Negotiating for Salary as a Woman is an undervalued skill that invariably results in women being judged harshly in just about any industry. Why the double standard should still exist is beyond me, but it’s hardly a surprise that it does. According to the Institute for Women’s Policy Research, the wage gap between men and women has scarcely budged in the last decade and it will take another 45 years before women and men in the U.S. earn the same wage for doing the same job.
It’s not that women aren’t capable of negotiating, but studies suggest they aren’t comfortable negotiating for themselves based on how their future employer will perceive them.

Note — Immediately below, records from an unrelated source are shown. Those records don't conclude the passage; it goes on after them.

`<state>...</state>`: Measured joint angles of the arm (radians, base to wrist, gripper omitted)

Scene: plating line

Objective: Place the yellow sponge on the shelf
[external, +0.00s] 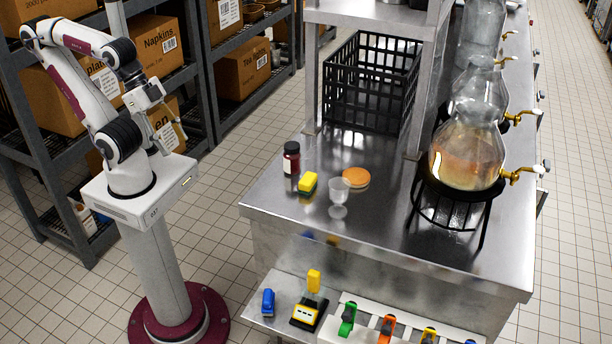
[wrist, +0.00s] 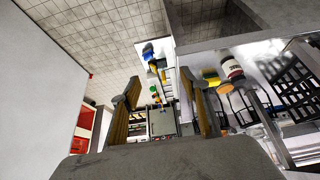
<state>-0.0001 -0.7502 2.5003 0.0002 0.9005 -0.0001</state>
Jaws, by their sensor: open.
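The yellow sponge (external: 308,182), with a green layer, lies on the steel counter (external: 290,225) between a dark bottle and a clear goblet. In the wrist view a yellow patch (wrist: 211,77) beside the bottle looks like the sponge. A raised steel shelf (external: 365,12) stands on posts over the counter; most of its top is cut off by the frame. My gripper (external: 173,136) is at the left, well away from the counter and the sponge. In the wrist view its two fingers (wrist: 166,98) are spread, with nothing held between them.
The bottle (external: 291,158), goblet (external: 339,197) and an orange disc (external: 356,177) stand close around the sponge. A black crate (external: 370,85) is behind, and glass dispensers (external: 467,150) are at right. A low front ledge holds a scale (external: 308,312). Storage racks stand behind my arm.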

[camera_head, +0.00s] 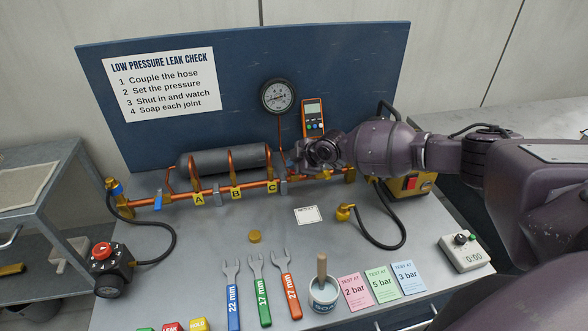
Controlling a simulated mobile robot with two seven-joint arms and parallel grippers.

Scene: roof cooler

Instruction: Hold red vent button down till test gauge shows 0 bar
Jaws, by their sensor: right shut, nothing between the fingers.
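The round test gauge (277,96) stands on a thin copper stem above the copper pipe rig (217,190). Its needle is too small to read. My right gripper (299,166) is shut and empty at the right part of the rig, just below and right of the gauge. I see no red vent button for certain; that part of the rig is partly hidden behind my gripper. I cannot tell whether the fingertips touch anything there. My left gripper is not in view.
A black regulator with a red knob (102,251) lies at the left with its hose. Three wrenches (257,290), a soap pot (323,293) and coloured test cards (382,282) lie in front. A timer (464,252) sits at the right. The bench middle is mostly clear.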

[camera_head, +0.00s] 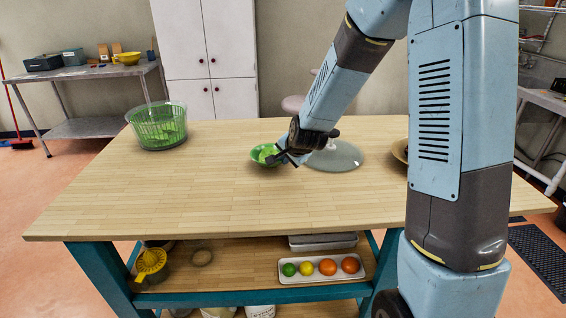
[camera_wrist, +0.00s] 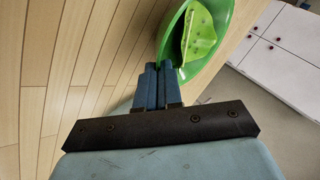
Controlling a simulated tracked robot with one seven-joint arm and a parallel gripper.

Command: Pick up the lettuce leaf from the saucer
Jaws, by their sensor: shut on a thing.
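A green saucer (camera_head: 257,160), shaped like a shallow bowl, sits on the wooden table near the middle. It also shows at the top of the wrist view (camera_wrist: 222,62). The light green lettuce leaf (camera_head: 267,152) lies inside it, and its spotted surface shows in the wrist view (camera_wrist: 201,35). My gripper (camera_head: 284,157) reaches in from the right at the saucer. In the wrist view its two fingers (camera_wrist: 164,66) are close together at the saucer's near rim and appear shut on that rim. The leaf's lower end is beside the fingertips, seemingly apart from them.
A pale glass plate (camera_head: 345,157) lies just right of my gripper. A green salad spinner (camera_head: 160,128) stands at the table's back left. A brown bowl (camera_head: 400,150) is partly hidden behind my arm. The front and left of the tabletop (camera_head: 190,200) are clear.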

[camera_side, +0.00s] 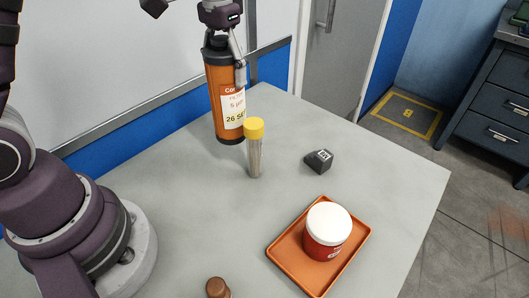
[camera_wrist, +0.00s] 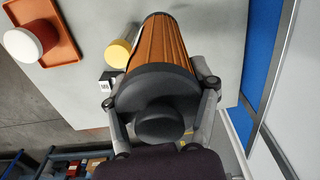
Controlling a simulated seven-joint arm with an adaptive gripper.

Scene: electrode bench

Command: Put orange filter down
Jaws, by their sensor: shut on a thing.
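The orange filter (camera_side: 224,100) is a tall orange cylinder with black end caps and a white label. It is upright at the back of the grey table, behind the yellow-capped tube. Its base looks at or close to the tabletop; I cannot tell whether it touches. My gripper (camera_side: 240,76) is shut on the filter near its top, with one finger seen on the right side. In the wrist view the filter's black cap (camera_wrist: 158,95) lies between both fingers of my gripper (camera_wrist: 165,100), its orange body (camera_wrist: 165,40) reaching away below.
A yellow-capped clear tube (camera_side: 255,150) stands just in front of the filter. A dark block with a marker (camera_side: 319,161) lies to the right. An orange tray (camera_side: 286,262) holds a red jar with a white lid (camera_side: 328,230). A brown object (camera_side: 217,288) is at the front edge.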

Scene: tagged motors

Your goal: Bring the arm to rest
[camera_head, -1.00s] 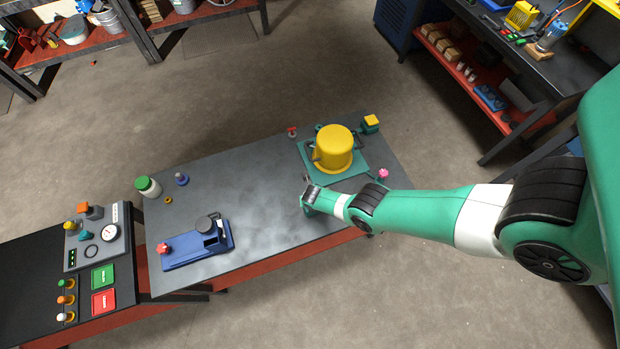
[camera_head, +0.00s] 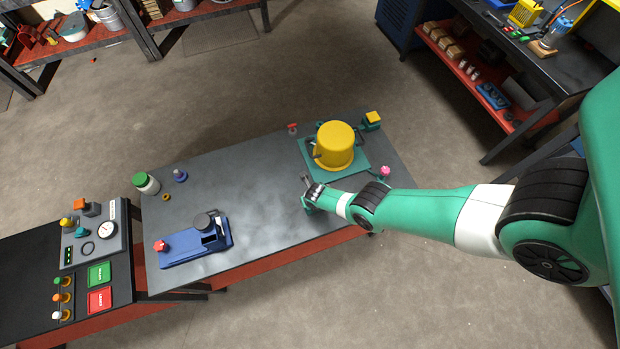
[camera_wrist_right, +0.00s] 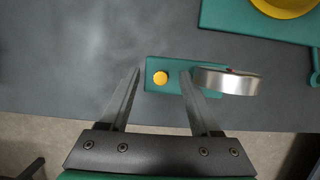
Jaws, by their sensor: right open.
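My right arm reaches in from the right in the head view, and its gripper (camera_head: 306,189) is over the front edge of the grey table (camera_head: 250,215). In the right wrist view the right gripper (camera_wrist_right: 160,80) is open, its two fingers apart with nothing held between them. Beyond and partly between the fingertips is a teal block with a yellow round button (camera_wrist_right: 160,78) and a silver ring-like part (camera_wrist_right: 227,82). I cannot tell whether a finger touches it. My left gripper is not in view.
A yellow motor (camera_head: 336,146) stands on a teal plate (camera_head: 352,178). A blue fixture (camera_head: 190,250), a green-lidded jar (camera_head: 146,183) and small knobs stand at the table's left. A control panel (camera_head: 97,245) adjoins it on the left. The table's middle is clear.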

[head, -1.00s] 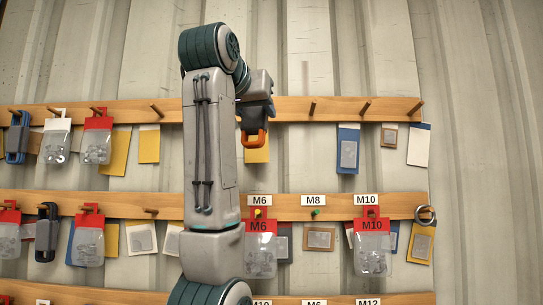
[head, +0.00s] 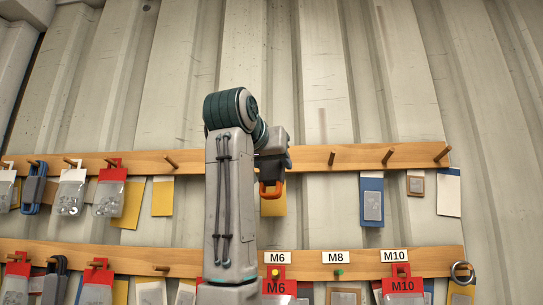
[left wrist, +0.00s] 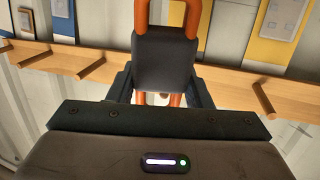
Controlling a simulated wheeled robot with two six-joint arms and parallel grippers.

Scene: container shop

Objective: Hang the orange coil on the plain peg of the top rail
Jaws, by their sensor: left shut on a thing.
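The orange coil (head: 270,190) hangs from my left gripper (head: 273,163) in front of the top rail (head: 300,159). In the left wrist view my left gripper (left wrist: 164,88) is shut on the coil's dark middle band (left wrist: 164,62); orange loops show above and below it. The top rail has bare wooden pegs to the right of the coil: one nearest (head: 331,157), one in the middle (head: 387,156) and one at the end (head: 441,153). Another bare peg (head: 170,161) is left of my arm. My arm hides part of the rail. I cannot tell whether a peg is inside the loop.
The lower rail (head: 435,260) holds labelled bags and a metal ring (head: 462,272). The wall above is clear.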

Harvard Business Review says that women become nervous when negotiating for higher pay because they correctly intuit that self-advocating for higher pay presents a socially difficult situation for them, much more so than for men.
The social stigma associated with negotiation isn’t something many women wish to take on when stepping into a new role within a new organization. Men who negotiate their salaries are perceived as being sharp and their negotiating skills an asset. Women who negotiate, on the other hand, are often perceived as nagging and being unsatisfied with their offer. 84% of employers expect prospective employees to negotiate salary during the interview stage, yet only 30% of women bother to negotiate at all. Compared with 46% of men who negotiate, the number is staggeringly low.
Women have good reason to be leery of negotiating. They pay a higher price for negotiating than men do and are frequently labeled before they’ve begun their first day on the job.
Accepting a job offer without salary negotiation is a large part of what keeps women earning 3/4 of men’s wages in just about every industry across the U.S., and that can ultimately lead to up to two million dollars in lost income over the course of a woman’s career. I repeat, that’s two million dollars that should be yours.
Women who do take the opportunity to negotiate, however, are every bit as effective as men. So, ladies, take the bull by the horns, risk the label (Together, we’ll eventually get rid of it!), and bolster your self-confidence. You’re worth every penny.